EXERCISE: Across the material below, how many lines contain the word "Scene"? Give only the number.

DATA SECTION:
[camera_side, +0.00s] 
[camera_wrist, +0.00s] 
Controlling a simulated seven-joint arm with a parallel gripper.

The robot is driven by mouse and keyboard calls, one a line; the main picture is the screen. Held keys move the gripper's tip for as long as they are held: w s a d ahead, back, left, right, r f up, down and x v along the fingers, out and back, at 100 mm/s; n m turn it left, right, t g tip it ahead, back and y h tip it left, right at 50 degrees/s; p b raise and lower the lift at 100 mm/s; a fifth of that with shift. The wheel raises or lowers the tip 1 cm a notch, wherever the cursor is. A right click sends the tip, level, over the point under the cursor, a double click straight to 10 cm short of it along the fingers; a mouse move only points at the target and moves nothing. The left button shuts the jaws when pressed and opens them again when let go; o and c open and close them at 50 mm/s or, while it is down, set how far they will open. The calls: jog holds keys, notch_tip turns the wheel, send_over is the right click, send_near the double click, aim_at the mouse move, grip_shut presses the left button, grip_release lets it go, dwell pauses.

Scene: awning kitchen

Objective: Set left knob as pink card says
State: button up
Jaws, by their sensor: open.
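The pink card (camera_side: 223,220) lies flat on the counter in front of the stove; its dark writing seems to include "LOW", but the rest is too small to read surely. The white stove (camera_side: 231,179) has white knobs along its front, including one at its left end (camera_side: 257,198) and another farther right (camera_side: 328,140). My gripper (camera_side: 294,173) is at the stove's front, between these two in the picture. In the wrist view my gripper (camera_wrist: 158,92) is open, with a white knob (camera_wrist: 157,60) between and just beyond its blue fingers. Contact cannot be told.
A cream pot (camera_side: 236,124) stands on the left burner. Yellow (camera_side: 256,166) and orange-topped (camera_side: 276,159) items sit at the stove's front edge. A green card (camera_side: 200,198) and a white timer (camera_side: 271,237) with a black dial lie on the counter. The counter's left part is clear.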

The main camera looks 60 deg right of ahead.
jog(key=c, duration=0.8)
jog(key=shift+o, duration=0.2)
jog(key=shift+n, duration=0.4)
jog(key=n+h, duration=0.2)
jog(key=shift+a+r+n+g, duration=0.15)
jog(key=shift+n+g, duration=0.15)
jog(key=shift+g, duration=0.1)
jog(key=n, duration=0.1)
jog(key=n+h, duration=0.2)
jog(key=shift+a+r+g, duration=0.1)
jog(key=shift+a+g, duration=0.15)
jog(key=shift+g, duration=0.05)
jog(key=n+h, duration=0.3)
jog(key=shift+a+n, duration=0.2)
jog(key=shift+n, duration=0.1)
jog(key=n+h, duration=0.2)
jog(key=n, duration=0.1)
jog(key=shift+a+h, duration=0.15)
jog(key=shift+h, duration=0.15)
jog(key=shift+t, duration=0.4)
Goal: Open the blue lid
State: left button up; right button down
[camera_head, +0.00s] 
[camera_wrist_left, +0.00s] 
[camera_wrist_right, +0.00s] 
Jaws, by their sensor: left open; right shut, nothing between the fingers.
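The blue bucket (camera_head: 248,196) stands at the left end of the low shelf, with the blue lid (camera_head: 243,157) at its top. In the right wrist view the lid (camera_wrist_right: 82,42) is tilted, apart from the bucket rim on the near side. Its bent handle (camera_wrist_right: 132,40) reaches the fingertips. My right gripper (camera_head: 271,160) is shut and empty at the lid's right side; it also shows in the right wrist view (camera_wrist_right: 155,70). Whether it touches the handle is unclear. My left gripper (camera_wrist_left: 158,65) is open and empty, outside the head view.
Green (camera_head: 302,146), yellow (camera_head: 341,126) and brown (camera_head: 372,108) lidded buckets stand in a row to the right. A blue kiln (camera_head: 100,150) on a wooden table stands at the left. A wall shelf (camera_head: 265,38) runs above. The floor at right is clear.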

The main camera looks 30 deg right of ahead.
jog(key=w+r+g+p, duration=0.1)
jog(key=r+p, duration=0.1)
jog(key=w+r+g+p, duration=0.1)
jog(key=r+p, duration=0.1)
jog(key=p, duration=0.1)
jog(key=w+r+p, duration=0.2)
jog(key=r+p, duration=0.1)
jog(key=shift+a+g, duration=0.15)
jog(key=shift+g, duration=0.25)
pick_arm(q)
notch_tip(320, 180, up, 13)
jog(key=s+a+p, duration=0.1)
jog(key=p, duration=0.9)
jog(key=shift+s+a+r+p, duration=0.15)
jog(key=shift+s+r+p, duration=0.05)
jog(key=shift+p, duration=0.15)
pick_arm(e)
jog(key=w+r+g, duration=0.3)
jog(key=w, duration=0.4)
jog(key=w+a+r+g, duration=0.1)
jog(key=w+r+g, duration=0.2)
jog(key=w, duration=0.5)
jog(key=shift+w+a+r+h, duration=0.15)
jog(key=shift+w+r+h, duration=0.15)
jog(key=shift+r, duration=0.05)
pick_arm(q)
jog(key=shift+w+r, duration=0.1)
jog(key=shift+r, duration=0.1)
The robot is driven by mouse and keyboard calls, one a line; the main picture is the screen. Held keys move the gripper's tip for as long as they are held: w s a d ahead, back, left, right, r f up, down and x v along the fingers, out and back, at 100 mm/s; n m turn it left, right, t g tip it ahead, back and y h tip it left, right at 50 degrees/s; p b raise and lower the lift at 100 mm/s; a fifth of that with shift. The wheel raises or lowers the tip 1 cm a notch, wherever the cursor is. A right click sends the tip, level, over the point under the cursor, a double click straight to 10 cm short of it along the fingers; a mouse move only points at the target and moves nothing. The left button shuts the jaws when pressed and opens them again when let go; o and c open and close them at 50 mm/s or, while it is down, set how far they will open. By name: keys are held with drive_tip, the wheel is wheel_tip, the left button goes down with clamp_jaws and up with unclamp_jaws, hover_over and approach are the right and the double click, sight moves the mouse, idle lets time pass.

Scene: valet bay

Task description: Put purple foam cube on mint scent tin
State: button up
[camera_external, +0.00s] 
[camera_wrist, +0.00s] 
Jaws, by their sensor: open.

TASK SOLUTION: 2